_What is being asked_
Type out every line below exactly as it reads.

_Extracted material_
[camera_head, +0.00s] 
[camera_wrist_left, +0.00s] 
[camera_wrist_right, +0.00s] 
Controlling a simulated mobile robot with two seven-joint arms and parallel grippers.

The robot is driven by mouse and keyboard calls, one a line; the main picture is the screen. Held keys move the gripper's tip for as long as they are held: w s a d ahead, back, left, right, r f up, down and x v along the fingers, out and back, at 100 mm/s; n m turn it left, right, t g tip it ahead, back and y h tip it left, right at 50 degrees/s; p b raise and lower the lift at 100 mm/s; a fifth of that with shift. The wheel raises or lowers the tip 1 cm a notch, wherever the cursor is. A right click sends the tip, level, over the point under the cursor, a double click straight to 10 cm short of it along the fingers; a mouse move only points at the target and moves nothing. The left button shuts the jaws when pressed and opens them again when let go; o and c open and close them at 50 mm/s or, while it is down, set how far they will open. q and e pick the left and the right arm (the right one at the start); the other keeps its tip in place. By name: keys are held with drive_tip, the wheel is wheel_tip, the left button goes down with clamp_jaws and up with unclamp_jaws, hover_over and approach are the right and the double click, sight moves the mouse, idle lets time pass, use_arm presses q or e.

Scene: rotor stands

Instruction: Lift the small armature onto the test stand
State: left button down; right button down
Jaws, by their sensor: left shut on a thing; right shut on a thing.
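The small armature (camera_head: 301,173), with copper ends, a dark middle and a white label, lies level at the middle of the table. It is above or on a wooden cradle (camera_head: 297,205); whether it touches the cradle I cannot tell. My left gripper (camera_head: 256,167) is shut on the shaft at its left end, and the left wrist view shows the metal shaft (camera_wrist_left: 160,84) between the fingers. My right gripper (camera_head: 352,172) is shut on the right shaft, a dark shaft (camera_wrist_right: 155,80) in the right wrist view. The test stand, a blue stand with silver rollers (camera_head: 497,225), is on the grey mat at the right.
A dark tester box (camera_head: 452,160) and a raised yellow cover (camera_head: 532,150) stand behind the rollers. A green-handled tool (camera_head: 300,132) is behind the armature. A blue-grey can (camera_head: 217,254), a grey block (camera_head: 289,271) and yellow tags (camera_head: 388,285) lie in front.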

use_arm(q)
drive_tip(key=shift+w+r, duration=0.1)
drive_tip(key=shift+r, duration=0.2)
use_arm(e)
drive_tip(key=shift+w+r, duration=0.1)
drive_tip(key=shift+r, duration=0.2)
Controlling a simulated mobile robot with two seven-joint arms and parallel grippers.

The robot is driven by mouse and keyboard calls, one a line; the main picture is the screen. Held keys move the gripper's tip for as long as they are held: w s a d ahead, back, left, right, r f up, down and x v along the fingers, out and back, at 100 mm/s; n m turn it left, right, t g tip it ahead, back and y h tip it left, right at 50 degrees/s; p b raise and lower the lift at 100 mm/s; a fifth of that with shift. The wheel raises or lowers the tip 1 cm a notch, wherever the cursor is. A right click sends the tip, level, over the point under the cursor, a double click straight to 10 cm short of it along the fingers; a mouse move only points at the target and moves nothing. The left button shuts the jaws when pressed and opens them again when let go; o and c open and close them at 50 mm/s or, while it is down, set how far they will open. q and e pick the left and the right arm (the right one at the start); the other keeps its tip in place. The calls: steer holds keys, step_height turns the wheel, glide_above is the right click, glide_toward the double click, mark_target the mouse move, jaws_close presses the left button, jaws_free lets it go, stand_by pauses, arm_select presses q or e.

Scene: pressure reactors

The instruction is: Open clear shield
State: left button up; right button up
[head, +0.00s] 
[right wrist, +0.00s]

_Solution below_
[camera_head, +0.00s] 
[camera_wrist_left, +0.00s] 
[camera_wrist_right, +0.00s] 
Controlling a simulated mobile robot with two seven-joint arms and parallel grippers.

The robot is driven by mouse and keyboard calls, one a line; the main picture is the screen. Held keys move the gripper's tip for as long as they are held: w s a d ahead, back, left, right, r f up, down and x v along the fingers, out and back, at 100 mm/s; n m turn it left, right, t g tip it ahead, back and y h tip it left, right at 50 degrees/s; p b raise and lower the lift at 100 mm/s; a fifth of that with shift. The wheel raises or lowers the tip 1 cm a notch, wherever the cursor is. A right click sends the tip, level, over the point under the cursor, a double click straight to 10 cm short of it along the fingers; a mouse move only points at the target and moves nothing. The left button shuts the jaws when pressed and opens them again when let go; o and c open and close them at 50 mm/s or, while it is down, set how far they will open. q and e pick the left and the right arm (the right one at the start); the other keeps its tip in place. By name: keys are held with drive_tip, the wheel is wheel_tip, the left button goes down with clamp_jaws and up with unclamp_jaws, hover_over and approach are the right and the double click, sight moves the mouse, idle lets time pass, use_arm presses q or e.

Scene: rotor stands

Instruction: Lift the small armature onto the test stand
State: left button down; right button down
Jaws, by their sensor: left shut on a thing; right shut on a thing.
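The small armature (camera_head: 301,173), with copper ends, a dark middle and a white label, lies level at the middle of the table. It is above or on a wooden cradle (camera_head: 297,205); whether it touches the cradle I cannot tell. My left gripper (camera_head: 256,167) is shut on the shaft at its left end, and the left wrist view shows the metal shaft (camera_wrist_left: 160,84) between the fingers. My right gripper (camera_head: 352,172) is shut on the right shaft, a dark shaft (camera_wrist_right: 155,80) in the right wrist view. The test stand, a blue stand with silver rollers (camera_head: 497,225), is on the grey mat at the right.
A dark tester box (camera_head: 452,160) and a raised yellow cover (camera_head: 532,150) stand behind the rollers. A green-handled tool (camera_head: 300,132) is behind the armature. A blue-grey can (camera_head: 217,254), a grey block (camera_head: 289,271) and yellow tags (camera_head: 388,285) lie in front.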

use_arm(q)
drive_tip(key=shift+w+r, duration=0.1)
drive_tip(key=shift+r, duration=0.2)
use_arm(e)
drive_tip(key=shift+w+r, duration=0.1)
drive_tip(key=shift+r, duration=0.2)
Controlling a simulated mobile robot with two seven-joint arms and parallel grippers.

The robot is driven by mouse and keyboard calls, one a line; the main picture is the screen. Held keys move the gripper's tip for as long as they are held: w s a d ahead, back, left, right, r f up, down and x v along the fingers, out and back, at 100 mm/s; n m turn it left, right, t g tip it ahead, back and y h tip it left, right at 50 degrees/s; p b raise and lower the lift at 100 mm/s; a fifth of that with shift. The wheel raises or lowers the tip 1 cm a notch, wherever the cursor is. A right click sends the tip, level, over the point under the cursor, a double click straight to 10 cm short of it along the fingers; a mouse move only points at the target and moves nothing. The left button shuts the jaws when pressed and opens them again when let go; o and c open and close them at 50 mm/s or, while it is down, set how far they will open. q and e pick the left and the right arm (the right one at the start); the other keeps its tip in place. The calls: steer holds keys, step_height turns the wheel, glide_above is the right click, glide_toward the double click, mark_target the mouse move, jaws_close presses the left button, jaws_free lets it go, stand_by pauses, arm_select presses q or e.

Scene: pressure reactors

The instruction is: Open clear shield
State: left button up; right button up
[head, +0.00s] 
[right wrist, +0.00s]

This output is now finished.